Herald on Sunday Rating: 3.5/5
Address: Cnr Remuera Rd and Nuffield St, Newmarket
Ph: (09) 523 0293
Website: iledefrance.co.nz
Here's a tip for running a restaurant: every time a diner sits down, one of the waiting staff should plonk a glass of chilled (not iced) filtered tap water on the table. Thus is marked, simply but effectively, the moment when the customer turns from new arrival into guest. It says "we know you are here and we are glad".
Few restaurants do it - they want you to buy Antipodes or Evian at $20 a litre. But at Ile de France the other evening, they went one better, elevating off-handedness to high art.
I was pointed at a table and ignored for more than seven minutes while the two waitresses and the chef had a business meeting - sheets of paper and animated conversation - at the bar. Later, one of the waitresses gave me menus and a wine list but said she would wait for my companion to join me before telling us the specials (and when she did so later, she barged straight into our conversation). The idea that I might want to order something - much less merit a free glass of tap water - seemed not to have occurred to her.
"Do you think it's a cultural thing?" asked Andrew as he sat down a few minutes later. He meant, "do you think it's just because the French are bloody rude?" and he may have a point: the rudest waiter I ever met was in Bordeaux, but I have experienced attentive and courteous service at backstreet cafes in Paris and small-town bistros in the regions.
In fact, the waitress in question became much more attentive as the meal progressed, and I would not be so cynical as to suggest that her attentiveness mounted at the same rate as the bill. She recommended dishes and wine matches, expounded at length on the cuisine and the provenance of ingredients and talked me intelligently through the cheese selection. It was, in short, an elegant recovery after a stuttering start.
Ile de France is the name of the region of the Republic that includes Paris. It seems a reasonable enough moniker for a conventional bistro; the autumn 2012 menu, which was the one on the website in the first few days of spring (go figure) was rich in the classics of French provincial cuisine - terrines and rillettes; entrecote and confit duck; creme brulee and big, smelly cheeses. The new one, which may be up by now, is similarly both standard and exhaustive.

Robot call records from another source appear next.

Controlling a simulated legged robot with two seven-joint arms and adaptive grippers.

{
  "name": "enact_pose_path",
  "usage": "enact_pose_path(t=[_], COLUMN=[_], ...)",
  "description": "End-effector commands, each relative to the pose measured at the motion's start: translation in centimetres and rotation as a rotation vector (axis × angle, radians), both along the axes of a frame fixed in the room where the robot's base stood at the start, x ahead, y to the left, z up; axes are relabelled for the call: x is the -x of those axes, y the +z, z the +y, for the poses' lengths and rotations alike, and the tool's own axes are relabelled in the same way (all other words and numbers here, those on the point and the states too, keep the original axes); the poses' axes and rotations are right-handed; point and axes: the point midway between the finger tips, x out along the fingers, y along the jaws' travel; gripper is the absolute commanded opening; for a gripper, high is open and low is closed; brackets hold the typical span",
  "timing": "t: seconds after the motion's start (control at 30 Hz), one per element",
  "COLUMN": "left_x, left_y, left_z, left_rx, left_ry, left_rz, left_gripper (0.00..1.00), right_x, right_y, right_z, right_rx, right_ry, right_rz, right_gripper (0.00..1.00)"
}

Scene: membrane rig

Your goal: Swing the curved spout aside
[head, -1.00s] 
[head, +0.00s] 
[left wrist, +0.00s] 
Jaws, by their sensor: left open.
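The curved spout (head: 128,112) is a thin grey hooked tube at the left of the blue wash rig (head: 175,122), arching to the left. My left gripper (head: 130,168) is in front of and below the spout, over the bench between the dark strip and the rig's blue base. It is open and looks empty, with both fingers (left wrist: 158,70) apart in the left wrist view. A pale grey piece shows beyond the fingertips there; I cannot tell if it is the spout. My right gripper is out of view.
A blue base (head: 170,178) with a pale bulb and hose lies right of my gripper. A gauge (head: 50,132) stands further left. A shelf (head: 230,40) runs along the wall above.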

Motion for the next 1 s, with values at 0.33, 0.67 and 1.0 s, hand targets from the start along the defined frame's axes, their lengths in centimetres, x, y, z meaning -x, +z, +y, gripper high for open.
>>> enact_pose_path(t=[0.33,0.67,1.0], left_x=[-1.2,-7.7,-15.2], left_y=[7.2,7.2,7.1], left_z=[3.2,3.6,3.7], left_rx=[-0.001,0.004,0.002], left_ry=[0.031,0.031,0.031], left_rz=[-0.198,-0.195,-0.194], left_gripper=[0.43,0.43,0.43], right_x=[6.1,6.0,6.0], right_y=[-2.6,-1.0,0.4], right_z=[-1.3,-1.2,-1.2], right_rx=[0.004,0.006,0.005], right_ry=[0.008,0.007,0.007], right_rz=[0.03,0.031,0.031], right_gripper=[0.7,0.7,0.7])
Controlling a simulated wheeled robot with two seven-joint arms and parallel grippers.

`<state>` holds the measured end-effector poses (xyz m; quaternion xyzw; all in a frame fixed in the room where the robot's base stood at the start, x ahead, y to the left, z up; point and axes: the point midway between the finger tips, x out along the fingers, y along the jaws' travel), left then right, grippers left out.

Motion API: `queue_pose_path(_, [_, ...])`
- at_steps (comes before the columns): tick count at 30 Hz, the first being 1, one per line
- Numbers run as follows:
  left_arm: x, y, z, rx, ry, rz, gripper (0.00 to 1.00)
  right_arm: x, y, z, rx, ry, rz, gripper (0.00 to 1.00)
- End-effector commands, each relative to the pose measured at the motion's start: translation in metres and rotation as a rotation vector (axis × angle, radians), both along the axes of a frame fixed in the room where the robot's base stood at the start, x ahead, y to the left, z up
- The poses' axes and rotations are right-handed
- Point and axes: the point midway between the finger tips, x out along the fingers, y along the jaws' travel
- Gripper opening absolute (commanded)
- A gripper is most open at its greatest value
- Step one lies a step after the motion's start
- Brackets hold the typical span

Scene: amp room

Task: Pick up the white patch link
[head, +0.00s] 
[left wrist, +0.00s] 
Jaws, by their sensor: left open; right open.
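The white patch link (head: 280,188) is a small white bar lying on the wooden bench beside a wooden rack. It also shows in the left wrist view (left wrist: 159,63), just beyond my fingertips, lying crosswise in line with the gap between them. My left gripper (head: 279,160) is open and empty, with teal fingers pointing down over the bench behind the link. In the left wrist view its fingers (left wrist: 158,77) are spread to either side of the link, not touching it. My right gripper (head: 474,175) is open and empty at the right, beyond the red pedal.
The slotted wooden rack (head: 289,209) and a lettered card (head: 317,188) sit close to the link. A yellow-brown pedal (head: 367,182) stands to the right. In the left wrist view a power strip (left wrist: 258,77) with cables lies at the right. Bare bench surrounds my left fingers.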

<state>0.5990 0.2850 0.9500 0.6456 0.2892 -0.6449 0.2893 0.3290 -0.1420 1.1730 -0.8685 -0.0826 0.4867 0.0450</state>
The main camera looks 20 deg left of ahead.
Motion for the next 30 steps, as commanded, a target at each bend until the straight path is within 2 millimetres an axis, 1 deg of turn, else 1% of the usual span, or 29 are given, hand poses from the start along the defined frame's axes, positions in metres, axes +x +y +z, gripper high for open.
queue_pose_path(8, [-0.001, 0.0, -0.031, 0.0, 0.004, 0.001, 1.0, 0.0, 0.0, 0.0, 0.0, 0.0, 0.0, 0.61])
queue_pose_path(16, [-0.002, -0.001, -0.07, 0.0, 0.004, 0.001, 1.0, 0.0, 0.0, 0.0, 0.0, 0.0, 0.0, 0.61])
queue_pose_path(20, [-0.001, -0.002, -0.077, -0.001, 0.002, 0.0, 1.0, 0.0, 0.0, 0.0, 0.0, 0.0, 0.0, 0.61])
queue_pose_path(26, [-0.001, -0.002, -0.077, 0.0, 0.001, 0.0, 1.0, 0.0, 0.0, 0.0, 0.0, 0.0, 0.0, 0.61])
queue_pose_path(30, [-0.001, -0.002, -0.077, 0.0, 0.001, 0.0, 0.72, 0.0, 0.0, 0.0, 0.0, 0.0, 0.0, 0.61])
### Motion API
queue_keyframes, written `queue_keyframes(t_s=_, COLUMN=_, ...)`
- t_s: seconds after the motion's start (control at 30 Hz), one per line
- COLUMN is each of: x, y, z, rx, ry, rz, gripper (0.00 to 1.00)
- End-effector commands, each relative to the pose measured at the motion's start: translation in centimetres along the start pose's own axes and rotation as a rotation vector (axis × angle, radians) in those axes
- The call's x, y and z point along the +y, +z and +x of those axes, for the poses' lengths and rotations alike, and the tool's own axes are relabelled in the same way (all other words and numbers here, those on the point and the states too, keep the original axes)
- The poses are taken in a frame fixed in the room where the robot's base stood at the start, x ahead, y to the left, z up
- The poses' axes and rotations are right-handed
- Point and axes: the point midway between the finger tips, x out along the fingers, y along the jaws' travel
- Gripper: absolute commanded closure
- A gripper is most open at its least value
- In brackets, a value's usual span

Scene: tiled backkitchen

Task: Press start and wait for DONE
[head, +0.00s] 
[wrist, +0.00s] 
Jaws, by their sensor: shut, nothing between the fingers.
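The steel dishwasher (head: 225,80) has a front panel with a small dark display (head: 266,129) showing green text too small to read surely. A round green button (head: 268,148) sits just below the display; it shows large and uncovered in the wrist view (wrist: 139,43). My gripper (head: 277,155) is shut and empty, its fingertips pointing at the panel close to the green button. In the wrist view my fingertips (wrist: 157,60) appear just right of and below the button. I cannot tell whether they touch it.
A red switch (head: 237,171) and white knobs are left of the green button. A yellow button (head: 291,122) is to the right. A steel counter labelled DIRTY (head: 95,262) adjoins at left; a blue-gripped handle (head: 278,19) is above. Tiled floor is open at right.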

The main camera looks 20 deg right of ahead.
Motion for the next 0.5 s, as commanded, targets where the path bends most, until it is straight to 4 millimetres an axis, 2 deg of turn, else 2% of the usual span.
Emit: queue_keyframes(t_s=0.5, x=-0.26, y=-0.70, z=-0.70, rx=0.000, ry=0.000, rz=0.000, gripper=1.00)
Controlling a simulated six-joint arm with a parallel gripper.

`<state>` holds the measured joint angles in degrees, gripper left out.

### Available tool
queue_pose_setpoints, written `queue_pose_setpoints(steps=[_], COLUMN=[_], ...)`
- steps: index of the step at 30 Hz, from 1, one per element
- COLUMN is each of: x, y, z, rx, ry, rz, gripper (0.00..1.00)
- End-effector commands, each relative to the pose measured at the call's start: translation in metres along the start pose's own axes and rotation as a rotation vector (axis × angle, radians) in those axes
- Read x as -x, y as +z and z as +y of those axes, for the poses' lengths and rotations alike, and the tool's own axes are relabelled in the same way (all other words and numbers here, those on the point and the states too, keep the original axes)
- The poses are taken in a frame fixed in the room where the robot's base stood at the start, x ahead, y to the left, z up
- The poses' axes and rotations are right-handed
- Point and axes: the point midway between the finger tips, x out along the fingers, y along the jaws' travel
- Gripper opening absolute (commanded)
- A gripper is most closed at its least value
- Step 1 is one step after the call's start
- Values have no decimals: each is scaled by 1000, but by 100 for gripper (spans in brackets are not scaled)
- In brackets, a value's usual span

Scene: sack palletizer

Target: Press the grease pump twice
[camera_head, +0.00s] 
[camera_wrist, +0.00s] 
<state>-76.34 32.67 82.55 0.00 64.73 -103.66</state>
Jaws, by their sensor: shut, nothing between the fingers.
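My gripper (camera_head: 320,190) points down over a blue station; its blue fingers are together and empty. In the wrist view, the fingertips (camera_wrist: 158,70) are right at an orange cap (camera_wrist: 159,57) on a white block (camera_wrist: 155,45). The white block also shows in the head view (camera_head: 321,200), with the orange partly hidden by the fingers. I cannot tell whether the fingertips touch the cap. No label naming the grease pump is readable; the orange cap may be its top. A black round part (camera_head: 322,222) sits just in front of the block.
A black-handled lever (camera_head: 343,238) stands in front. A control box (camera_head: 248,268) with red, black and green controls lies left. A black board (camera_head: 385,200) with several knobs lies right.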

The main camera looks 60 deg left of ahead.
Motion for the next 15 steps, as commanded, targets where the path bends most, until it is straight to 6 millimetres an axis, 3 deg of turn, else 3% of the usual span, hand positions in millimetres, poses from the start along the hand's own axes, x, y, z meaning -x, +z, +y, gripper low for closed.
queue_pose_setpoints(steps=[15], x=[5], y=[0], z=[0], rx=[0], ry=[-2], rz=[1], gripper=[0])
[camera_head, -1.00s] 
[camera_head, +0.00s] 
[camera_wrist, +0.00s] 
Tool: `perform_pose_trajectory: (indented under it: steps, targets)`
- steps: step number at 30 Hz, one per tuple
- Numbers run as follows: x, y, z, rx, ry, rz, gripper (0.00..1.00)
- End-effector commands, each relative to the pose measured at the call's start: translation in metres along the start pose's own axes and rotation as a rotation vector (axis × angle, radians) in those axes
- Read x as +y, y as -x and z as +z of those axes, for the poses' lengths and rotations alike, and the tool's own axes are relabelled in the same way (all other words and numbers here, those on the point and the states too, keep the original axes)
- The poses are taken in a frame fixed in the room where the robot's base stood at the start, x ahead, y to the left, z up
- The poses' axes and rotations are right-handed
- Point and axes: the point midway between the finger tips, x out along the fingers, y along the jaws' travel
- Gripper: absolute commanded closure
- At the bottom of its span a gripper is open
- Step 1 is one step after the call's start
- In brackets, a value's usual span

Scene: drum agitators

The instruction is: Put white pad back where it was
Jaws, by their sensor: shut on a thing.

Chef Gilles Papst comes from Alsace, the northeast bit that was for a long time kicked back and forth between France and Germany. So his signature dish is the choucroute - the Alsace-born French version of the German Sauerkraut, a delicate pickled slaw for which Papst imports the cabbage (our local version doesn't do the trick, he says). But rather than sausage or pickled meats, it was topped with free-range pork (scotch fillet, belly and sausages), enlivened with a sauce of wholegrain mustard. Paired with a citrus-laden Alsatian riesling, it was a quite splendid concoction. Our other main selection was a perfectly judged confit duck leg, its skin crisp and parchment dry, and the red and melting flesh sliding easily from the bone. The accompanying potatoes, sensibly roasted in duck fat, completed the picture.
We had earlier passed up a terrine and charcuterie platter in favour of the other two entrees. One was a small dish of baked (shelled) snails and baby mushrooms which was not a happy marriage: visually they were hard to distinguish and the sauce had also erased a taste difference so that only texture told them apart. By contrast, Andrew's little seafood "pot-au-feu" - a bouillabaisse-like dish of mussels, prawns and huge Cloudy Bay clams in a broth of cider and chervil - was a delicious taste of Brittany and very apt to the evening as the rain bucketed down outside.
They've done their best with the huge semi-circular space in what was the old Auckland Electric Power Board HQ, scattering some old sticks of furniture here and there and propping up mounted posters on the windowsills. But it's still a bit chilly and cavernous. If its ambience you're looking for, this is probably not the best French restaurant of its sort in town. But it gives a solid and sometimes spectacularly good account of itself and the almost exclusively French wine list is great. I'll be back for more of that choucroute very soon.
Verdict
First-rate food in unprepossessing surroundings.